Le « ל lamed » du mot « וַיַּשְׁלִכֵם les a rejetés » est écrit en grand caractère. Nos sages expliquent que cette lettre est intimement liée à la torah (cf, Gaon de Vilna et Aboudraham). À ce titre, le ‘Hida évoque une chose extraordinaire : le mot « וַיַּשְׁלִכֵם les a rejetés » privé du « ל lamed » a la même valeur numérique que « Essav » ! Or, comme nous le savons lors de la succession de Yaakov à son père Yitshak, le second patriarche a caractérisé Yaakov qui se faisait passer pour Essav en disant : « La voix est celle de Yaakov, mais les mains sont celles d’Essav », sur quoi nos sages ont enseigné : « Si la voix n’est pas celle de Yaakov, alors les mains sont celles d’Essav ». La voix est ici une illustration de la torah dans la mesure où cette dernière s’étudie par la parole. De sorte, lorsque nous n’avons pas la « voix de Yaakov » c’est-à-dire la torah, alors nous aurons (has véchalom) « les mains d’Essav » qui nous domineront. Et c’est ce qu’évoque cette lettre majuscule sans laquelle nous obtenons la valeur numérique d’Essav : privé du « ל lamed » symbole de la torah, alors il ne nous reste que la domination d’Éssav. Par contre, cette lettre lorsqu’elle est présente, domine le reste du mot, car la torah nous assure la protection contre toute forme de souffrance.
Sur cela, le Or ha’haïm (nitsavim, chapitre 29, verset 9) explique pourquoi le premier verset de la paracha recense tous les présents : Les chefs, les tribus, les anciens, les officiers ainsi que tout le peuple. L’objectif est ici de faire passer une alliance particulière au peuple hébreu, il s’agit d’une alliance d’interdépendance, chacun devient le garant de son prochain. Dès lors, en fonction de son statut et de son potentiel, chacun doit protéger celui qui lui est inférieur, c’est pourquoi, la paracha classe chaque groupe dans un ordre hiérarchique afin de conférer aux plus importants, la charge de ceux qui leurs sont inférieurs ! C’est d’ailleurs une des raisons pour lesquelles même les enfants sont cités, car ils sont l’exemple même de ceux qui sont sous la responsabilité de leurs aînés. Dans la même suite d’idée, le Kli Yakar ajoute que du fait de leur importance, c’est aux chefs d’être punis en premier, car c’est à eux qu’incombent la charge de la réprimande.
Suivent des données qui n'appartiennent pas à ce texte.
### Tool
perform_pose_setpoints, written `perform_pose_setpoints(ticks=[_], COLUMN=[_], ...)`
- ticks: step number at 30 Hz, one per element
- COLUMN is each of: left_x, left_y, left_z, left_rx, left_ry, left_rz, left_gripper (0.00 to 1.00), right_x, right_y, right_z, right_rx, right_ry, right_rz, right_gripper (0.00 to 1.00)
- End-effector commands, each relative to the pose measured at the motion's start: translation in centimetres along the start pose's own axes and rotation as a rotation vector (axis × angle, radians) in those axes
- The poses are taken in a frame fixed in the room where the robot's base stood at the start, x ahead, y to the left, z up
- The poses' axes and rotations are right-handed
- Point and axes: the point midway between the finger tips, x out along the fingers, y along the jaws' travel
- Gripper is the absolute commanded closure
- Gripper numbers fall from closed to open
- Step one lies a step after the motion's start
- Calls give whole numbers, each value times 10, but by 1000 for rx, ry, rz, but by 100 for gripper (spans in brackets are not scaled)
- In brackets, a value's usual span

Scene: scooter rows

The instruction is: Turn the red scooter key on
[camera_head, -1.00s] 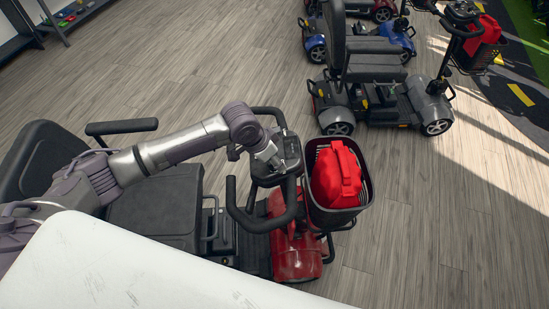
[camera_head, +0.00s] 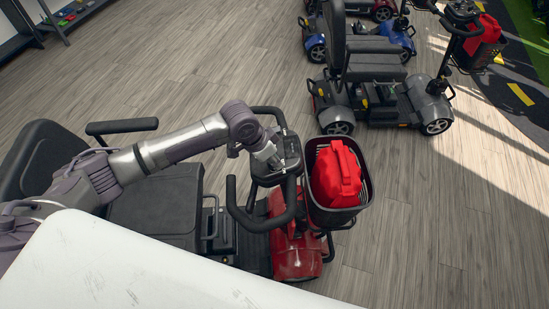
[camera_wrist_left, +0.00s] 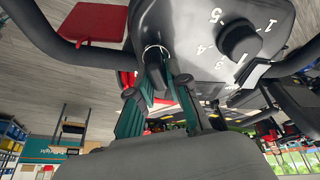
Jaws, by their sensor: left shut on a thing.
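The red scooter (camera_head: 297,255) stands at the lower middle of the head view, with a black seat and a dark handlebar console. My left gripper (camera_head: 275,160) is at this console, its fingers small and partly hidden there. In the left wrist view, the gripper (camera_wrist_left: 160,90) is shut on the dark key (camera_wrist_left: 155,66), which sits at a shiny ring-shaped switch in the console (camera_wrist_left: 195,45). How far the key is turned cannot be told. My right gripper is not in view.
A numbered dial (camera_wrist_left: 238,42) is on the console, right of the key. Handlebars curve close around the gripper. A basket (camera_head: 340,216) with a red bag (camera_head: 336,175) hangs at the scooter's front. A grey scooter (camera_head: 400,100) stands behind; open floor lies right.

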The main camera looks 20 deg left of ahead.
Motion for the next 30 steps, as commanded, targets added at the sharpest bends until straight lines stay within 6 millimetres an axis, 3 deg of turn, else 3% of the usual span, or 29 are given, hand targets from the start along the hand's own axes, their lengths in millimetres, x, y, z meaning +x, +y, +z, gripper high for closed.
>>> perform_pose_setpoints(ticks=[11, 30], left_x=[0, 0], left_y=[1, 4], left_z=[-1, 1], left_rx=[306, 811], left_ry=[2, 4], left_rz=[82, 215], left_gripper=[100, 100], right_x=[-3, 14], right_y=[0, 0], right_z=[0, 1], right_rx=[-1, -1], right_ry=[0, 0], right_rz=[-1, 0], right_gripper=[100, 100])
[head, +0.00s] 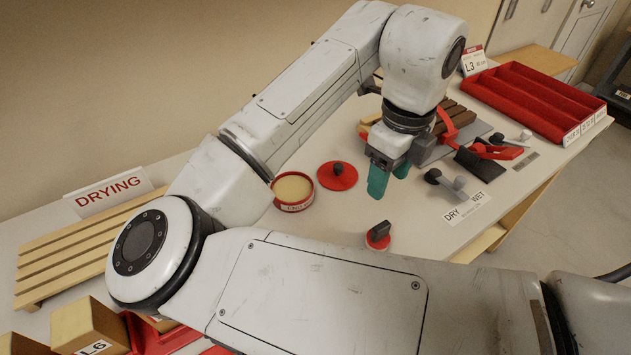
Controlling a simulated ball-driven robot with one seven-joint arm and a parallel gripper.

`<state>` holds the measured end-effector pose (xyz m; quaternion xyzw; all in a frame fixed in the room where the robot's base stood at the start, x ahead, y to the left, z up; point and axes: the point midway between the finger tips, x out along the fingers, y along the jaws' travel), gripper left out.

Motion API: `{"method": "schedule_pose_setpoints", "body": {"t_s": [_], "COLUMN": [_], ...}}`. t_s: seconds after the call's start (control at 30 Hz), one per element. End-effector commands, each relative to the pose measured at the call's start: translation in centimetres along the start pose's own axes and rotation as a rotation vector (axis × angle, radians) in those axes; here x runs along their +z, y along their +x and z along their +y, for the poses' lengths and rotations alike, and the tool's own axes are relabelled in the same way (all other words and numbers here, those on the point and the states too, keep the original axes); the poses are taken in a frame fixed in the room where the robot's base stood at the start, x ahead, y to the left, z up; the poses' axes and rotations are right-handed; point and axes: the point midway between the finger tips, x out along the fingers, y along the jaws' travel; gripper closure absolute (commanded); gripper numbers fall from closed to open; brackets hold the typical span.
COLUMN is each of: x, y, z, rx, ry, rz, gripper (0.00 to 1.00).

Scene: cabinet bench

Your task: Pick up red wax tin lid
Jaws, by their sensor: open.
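The red wax tin lid (338,177) is a flat red disc with a dark knob on top. It lies on the bench in the head view, just right of the open wax tin (293,191), which is red with pale yellow wax inside. My gripper (384,182) has green fingers and points down over the bench, to the right of the lid and apart from it. It is open, and I see nothing between its fingers.
A small red piece with a dark handle (378,235) stands in front of my gripper. Grey and red tools lie right, beside the DRY/WET label (465,208). A red divided tray (535,98) is at back right. A slatted wooden rack (80,245) is left by the DRYING sign (108,190).

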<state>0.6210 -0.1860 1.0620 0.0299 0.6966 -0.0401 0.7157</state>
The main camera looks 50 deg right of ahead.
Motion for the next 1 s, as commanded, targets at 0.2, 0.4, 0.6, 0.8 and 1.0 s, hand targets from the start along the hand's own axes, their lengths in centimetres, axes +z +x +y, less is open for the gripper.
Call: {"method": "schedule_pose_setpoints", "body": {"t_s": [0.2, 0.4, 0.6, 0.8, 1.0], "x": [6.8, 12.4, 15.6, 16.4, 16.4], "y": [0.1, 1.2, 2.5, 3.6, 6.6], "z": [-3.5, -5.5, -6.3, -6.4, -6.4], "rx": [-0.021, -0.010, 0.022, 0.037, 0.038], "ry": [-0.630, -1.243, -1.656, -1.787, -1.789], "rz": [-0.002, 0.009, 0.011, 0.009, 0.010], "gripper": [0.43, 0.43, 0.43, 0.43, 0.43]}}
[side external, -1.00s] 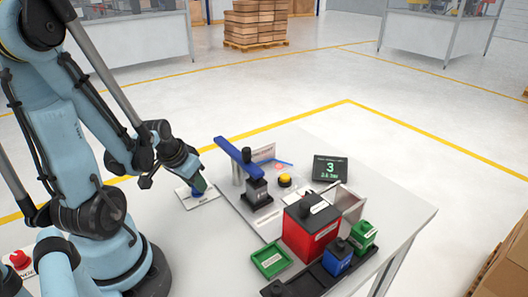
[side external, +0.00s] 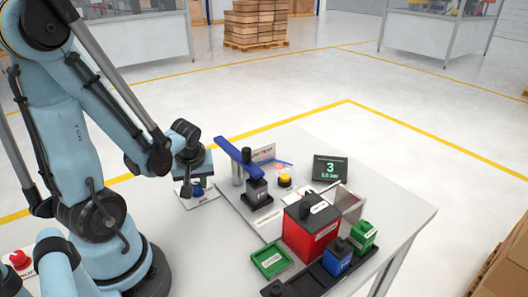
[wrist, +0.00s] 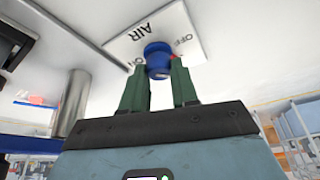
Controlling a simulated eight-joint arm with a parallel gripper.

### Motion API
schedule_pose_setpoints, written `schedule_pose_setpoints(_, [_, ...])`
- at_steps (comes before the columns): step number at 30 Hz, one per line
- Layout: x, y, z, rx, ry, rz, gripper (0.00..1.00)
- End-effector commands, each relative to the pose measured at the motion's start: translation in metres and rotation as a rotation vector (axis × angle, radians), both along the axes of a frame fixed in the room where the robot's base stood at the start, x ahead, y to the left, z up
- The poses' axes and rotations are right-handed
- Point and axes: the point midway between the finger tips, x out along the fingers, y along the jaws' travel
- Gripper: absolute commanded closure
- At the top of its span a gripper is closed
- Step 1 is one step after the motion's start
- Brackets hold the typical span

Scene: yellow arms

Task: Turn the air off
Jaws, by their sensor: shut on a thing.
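A blue knob (wrist: 158,58) stands on a white plate (wrist: 188,32) that reads AIR, with ON and OFF marked at its sides; in the wrist view the plate appears upside down. In the side view, the plate (side external: 205,202) lies on the table to the left of the press-like fixture, and only a bit of blue of the knob shows below the gripper. My gripper (wrist: 159,83) has its two green fingers on either side of the knob and is shut on it. I cannot tell which mark the knob points to.
A fixture with a blue beam (side external: 240,158) stands just right of my gripper. Beyond it are a yellow button (side external: 285,180) and a dark display (side external: 329,169) showing 3. A red box (side external: 309,232), a green tray (side external: 271,260) and small bins stand at front right.

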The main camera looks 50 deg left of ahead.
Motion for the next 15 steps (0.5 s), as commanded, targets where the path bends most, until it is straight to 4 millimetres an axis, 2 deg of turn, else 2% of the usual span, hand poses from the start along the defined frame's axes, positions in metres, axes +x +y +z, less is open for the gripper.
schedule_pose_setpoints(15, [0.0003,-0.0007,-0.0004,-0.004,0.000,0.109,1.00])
En définitive, nous obtenons ici une réponse claire à la capacité du tsadik à protéger sa génération. Moshé met en place dans cette paracha une barrière ultime pour le peuple juif. Devant l’inquiétude du peuple face à ces deux dernières malédictions laissées en suspend, Moshé place les bné-Israël sous l’aile des talmidé ‘ha’hamim qui sont l’élite du peuple hébreu. Ces derniers, garants de l’étude de la torah, ont entre leurs mains, la lourde charge d’assurer la domination de Yaakov sur Essav ! À ce titre, leur mort est une réparation et annule les décrets, car lorsqu’eux souffrent (has véchalom), ils subissent à notre place en tant que leaders garants de leurs alliés plus faibles. Comme le note le ‘Hatam Sofer, ceci constitue la raison pour laquelle Moshé annonce cela au peuple le jour de sa mort, car il atteste qu’en quittant ce monde il fournit aux bné-Israël une protection contre les malédictions ! D’ailleurs ceci est sous-entendu dans l’analyse que nous avons sus-mentionnée concernant le « ל lamed« . En effet le mot qui le contient est « וַיַּשְׁלִכֵם les a rejetés » qui peut se décomposer en « ל – וישׁכם », qui peut se traduire par « le lamed les a maintenus » attestant ainsi que c’est bien le « ל lamed » représentant la torah qui permet la subsistance d’Israël !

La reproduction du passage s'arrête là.